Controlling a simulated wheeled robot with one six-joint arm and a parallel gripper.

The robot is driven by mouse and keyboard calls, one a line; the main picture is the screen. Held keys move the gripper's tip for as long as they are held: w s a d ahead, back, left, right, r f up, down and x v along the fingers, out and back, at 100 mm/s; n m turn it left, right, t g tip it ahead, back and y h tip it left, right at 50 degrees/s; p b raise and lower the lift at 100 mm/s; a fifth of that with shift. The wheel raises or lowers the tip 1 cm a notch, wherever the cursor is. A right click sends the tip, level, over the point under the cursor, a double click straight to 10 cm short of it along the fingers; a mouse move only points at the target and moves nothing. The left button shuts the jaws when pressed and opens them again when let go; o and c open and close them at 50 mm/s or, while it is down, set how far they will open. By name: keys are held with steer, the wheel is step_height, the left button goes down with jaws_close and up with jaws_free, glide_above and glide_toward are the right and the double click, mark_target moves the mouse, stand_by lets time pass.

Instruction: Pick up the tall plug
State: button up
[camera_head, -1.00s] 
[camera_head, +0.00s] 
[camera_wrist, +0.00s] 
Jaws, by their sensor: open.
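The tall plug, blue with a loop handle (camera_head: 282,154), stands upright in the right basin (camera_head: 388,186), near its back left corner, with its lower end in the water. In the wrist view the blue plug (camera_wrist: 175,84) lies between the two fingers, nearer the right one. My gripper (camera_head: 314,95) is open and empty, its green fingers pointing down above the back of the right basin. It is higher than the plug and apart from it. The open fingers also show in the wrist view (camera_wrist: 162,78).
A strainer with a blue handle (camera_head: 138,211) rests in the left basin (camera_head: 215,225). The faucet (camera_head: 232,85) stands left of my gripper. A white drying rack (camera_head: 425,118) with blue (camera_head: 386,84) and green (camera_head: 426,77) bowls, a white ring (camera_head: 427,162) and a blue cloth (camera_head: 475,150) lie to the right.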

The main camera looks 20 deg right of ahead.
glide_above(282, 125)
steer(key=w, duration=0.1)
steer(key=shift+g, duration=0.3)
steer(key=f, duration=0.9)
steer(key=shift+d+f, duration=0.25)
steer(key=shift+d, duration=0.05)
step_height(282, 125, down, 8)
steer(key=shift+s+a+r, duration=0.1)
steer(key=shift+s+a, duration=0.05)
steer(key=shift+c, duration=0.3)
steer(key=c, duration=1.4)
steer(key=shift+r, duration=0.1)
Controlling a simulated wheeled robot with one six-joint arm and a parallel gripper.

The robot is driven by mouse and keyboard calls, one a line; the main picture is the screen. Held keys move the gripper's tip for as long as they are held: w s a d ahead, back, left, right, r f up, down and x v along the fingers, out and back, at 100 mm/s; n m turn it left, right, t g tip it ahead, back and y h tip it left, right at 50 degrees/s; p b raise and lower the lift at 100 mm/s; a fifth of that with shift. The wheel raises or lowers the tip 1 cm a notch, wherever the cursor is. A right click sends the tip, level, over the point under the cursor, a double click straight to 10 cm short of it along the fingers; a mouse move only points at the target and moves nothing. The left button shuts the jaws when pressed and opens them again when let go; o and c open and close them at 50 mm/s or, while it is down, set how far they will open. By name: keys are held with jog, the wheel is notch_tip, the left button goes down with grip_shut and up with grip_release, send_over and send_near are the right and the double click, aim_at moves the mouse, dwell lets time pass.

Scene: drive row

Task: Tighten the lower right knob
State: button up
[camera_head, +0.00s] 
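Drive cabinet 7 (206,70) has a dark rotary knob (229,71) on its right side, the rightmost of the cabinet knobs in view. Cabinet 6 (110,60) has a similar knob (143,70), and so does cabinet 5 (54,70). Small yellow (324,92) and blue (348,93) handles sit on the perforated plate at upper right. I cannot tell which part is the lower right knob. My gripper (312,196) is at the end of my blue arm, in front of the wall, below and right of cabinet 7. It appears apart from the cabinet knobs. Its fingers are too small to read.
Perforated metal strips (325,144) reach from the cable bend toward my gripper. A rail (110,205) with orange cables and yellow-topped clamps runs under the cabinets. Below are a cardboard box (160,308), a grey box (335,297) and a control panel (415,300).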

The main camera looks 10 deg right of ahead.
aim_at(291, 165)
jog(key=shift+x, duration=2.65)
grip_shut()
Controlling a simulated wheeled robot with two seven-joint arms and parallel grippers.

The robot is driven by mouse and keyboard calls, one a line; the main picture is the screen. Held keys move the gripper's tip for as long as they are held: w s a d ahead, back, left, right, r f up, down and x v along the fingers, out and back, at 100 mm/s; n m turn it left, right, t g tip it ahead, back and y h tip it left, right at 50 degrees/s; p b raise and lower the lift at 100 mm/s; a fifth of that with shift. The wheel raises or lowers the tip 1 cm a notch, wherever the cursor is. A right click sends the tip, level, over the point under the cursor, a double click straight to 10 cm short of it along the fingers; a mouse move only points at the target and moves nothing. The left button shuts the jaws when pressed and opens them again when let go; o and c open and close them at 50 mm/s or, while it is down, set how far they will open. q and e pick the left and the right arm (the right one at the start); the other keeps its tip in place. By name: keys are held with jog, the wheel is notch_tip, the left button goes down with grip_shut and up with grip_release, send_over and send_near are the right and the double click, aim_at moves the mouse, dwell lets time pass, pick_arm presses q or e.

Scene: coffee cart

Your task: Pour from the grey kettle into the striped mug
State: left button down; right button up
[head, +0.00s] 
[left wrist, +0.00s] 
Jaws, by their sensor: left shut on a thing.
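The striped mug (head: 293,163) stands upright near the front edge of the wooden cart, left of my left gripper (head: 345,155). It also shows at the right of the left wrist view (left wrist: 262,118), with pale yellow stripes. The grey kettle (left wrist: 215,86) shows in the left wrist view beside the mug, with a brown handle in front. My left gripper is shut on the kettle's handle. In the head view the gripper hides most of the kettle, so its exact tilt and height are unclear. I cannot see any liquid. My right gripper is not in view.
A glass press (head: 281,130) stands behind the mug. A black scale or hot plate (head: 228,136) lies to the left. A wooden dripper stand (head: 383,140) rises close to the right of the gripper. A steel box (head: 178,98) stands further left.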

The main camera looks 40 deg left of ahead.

□ □ □ □ □ □ □

Do this: Every entry in the listing must be retyped exactly.

The reply:
Controlling a simulated wheeled robot with one six-joint arm and a parallel gripper.

The robot is driven by mouse and keyboard calls, one a line; the main picture is the screen. Held keys move the gripper's tip for as long as they are held: w s a d ahead, back, left, right, r f up, down and x v along the fingers, out and back, at 100 mm/s; n m turn it left, right, t g tip it ahead, back and y h tip it left, right at 50 degrees/s; p b raise and lower the lift at 100 mm/s; a fifth of that with shift. The wheel raises or lowers the tip 1 cm a notch, wherever the cursor is. A right click sends the tip, level, over the point under the cursor, a double click straight to 10 cm short of it along the fingers; a mouse move only points at the target and moves nothing. The left button shuts the jaws when pressed and opens them again when let go; o and c open and close them at 50 mm/s or, while it is down, set how far they will open. By name: keys are held with steer, the wheel is step_height, the left button goes down with jaws_close and up with jaws_free, glide_above and glide_toward are the right and the double click, mark_target moves the mouse, stand_by lets time pass.

Instruction: Pick up the tall plug
State: button up
[camera_head, -1.00s] 
[camera_head, +0.00s] 
[camera_wrist, +0.00s] 
Jaws, by their sensor: open.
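The tall plug, blue with a loop handle (camera_head: 282,154), stands upright in the right basin (camera_head: 388,186), near its back left corner, with its lower end in the water. In the wrist view the blue plug (camera_wrist: 175,84) lies between the two fingers, nearer the right one. My gripper (camera_head: 314,95) is open and empty, its green fingers pointing down above the back of the right basin. It is higher than the plug and apart from it. The open fingers also show in the wrist view (camera_wrist: 162,78).
A strainer with a blue handle (camera_head: 138,211) rests in the left basin (camera_head: 215,225). The faucet (camera_head: 232,85) stands left of my gripper. A white drying rack (camera_head: 425,118) with blue (camera_head: 386,84) and green (camera_head: 426,77) bowls, a white ring (camera_head: 427,162) and a blue cloth (camera_head: 475,150) lie to the right.

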The main camera looks 20 deg right of ahead.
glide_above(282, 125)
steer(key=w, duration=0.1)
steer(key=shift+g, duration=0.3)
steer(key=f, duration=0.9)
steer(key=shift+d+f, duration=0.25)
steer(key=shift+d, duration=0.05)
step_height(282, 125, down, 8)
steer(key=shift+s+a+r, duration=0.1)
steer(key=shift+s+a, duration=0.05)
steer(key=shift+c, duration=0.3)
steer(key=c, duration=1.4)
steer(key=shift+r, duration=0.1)
Controlling a simulated wheeled robot with one six-joint arm and a parallel gripper.

The robot is driven by mouse and keyboard calls, one a line; the main picture is the screen. Held keys move the gripper's tip for as long as they are held: w s a d ahead, back, left, right, r f up, down and x v along the fingers, out and back, at 100 mm/s; n m turn it left, right, t g tip it ahead, back and y h tip it left, right at 50 degrees/s; p b raise and lower the lift at 100 mm/s; a fifth of that with shift. The wheel raises or lowers the tip 1 cm a notch, wherever the cursor is. A right click sends the tip, level, over the point under the cursor, a double click straight to 10 cm short of it along the fingers; a mouse move only points at the target and moves nothing. The left button shuts the jaws when pressed and opens them again when let go; o and c open and close them at 50 mm/s or, while it is down, set how far they will open. By name: keys are held with jog, the wheel is notch_tip, the left button goes down with grip_shut and up with grip_release, send_over and send_near are the right and the double click, aim_at moves the mouse, dwell lets time pass.

Scene: drive row

Task: Tighten the lower right knob
State: button up
[camera_head, +0.00s] 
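Drive cabinet 7 (206,70) has a dark rotary knob (229,71) on its right side, the rightmost of the cabinet knobs in view. Cabinet 6 (110,60) has a similar knob (143,70), and so does cabinet 5 (54,70). Small yellow (324,92) and blue (348,93) handles sit on the perforated plate at upper right. I cannot tell which part is the lower right knob. My gripper (312,196) is at the end of my blue arm, in front of the wall, below and right of cabinet 7. It appears apart from the cabinet knobs. Its fingers are too small to read.
Perforated metal strips (325,144) reach from the cable bend toward my gripper. A rail (110,205) with orange cables and yellow-topped clamps runs under the cabinets. Below are a cardboard box (160,308), a grey box (335,297) and a control panel (415,300).

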The main camera looks 10 deg right of ahead.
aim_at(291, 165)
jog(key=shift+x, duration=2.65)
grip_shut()
Controlling a simulated wheeled robot with two seven-joint arms and parallel grippers.

The robot is driven by mouse and keyboard calls, one a line; the main picture is the screen. Held keys move the gripper's tip for as long as they are held: w s a d ahead, back, left, right, r f up, down and x v along the fingers, out and back, at 100 mm/s; n m turn it left, right, t g tip it ahead, back and y h tip it left, right at 50 degrees/s; p b raise and lower the lift at 100 mm/s; a fifth of that with shift. The wheel raises or lowers the tip 1 cm a notch, wherever the cursor is. A right click sends the tip, level, over the point under the cursor, a double click straight to 10 cm short of it along the fingers; a mouse move only points at the target and moves nothing. The left button shuts the jaws when pressed and opens them again when let go; o and c open and close them at 50 mm/s or, while it is down, set how far they will open. q and e pick the left and the right arm (the right one at the start); the other keeps its tip in place. By name: keys are held with jog, the wheel is notch_tip, the left button goes down with grip_shut and up with grip_release, send_over and send_near are the right and the double click, aim_at moves the mouse, dwell lets time pass, pick_arm presses q or e.

Scene: coffee cart

Your task: Pour from the grey kettle into the striped mug
State: left button down; right button up
[head, +0.00s] 
[left wrist, +0.00s] 
Jaws, by their sensor: left shut on a thing.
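The striped mug (head: 293,163) stands upright near the front edge of the wooden cart, left of my left gripper (head: 345,155). It also shows at the right of the left wrist view (left wrist: 262,118), with pale yellow stripes. The grey kettle (left wrist: 215,86) shows in the left wrist view beside the mug, with a brown handle in front. My left gripper is shut on the kettle's handle. In the head view the gripper hides most of the kettle, so its exact tilt and height are unclear. I cannot see any liquid. My right gripper is not in view.
A glass press (head: 281,130) stands behind the mug. A black scale or hot plate (head: 228,136) lies to the left. A wooden dripper stand (head: 383,140) rises close to the right of the gripper. A steel box (head: 178,98) stands further left.

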The main camera looks 40 deg left of ahead.

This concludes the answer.